**Information supplied:**
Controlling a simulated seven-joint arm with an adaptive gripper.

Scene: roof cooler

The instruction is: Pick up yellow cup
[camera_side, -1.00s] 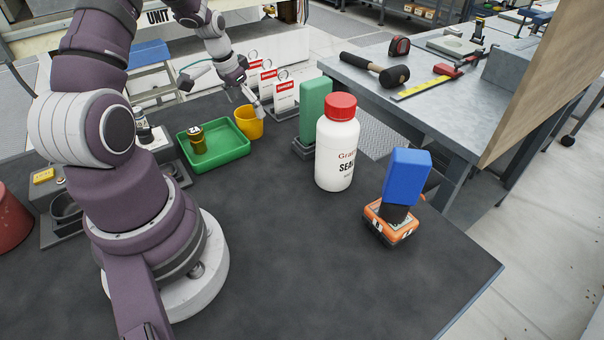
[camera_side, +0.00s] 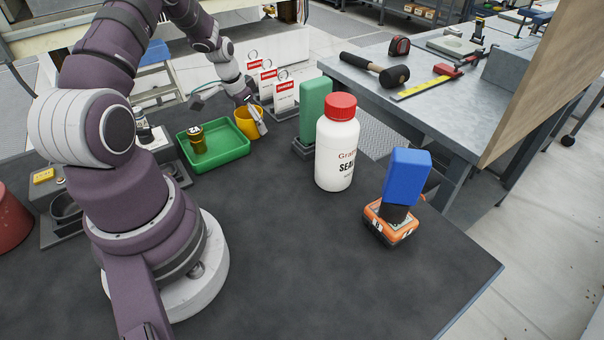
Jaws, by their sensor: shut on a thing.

**Instructions for the task:** From the listing, extract all text exactly as given and drop any picture.

**Solution to this task:**
Controlling a simulated seven-joint arm with an adaptive gripper.

Scene: roof cooler

The instruction is: Pick up yellow cup
[camera_side, -1.00s] 
[camera_side, +0.00s] 
Jaws, by their sensor: shut on a thing.

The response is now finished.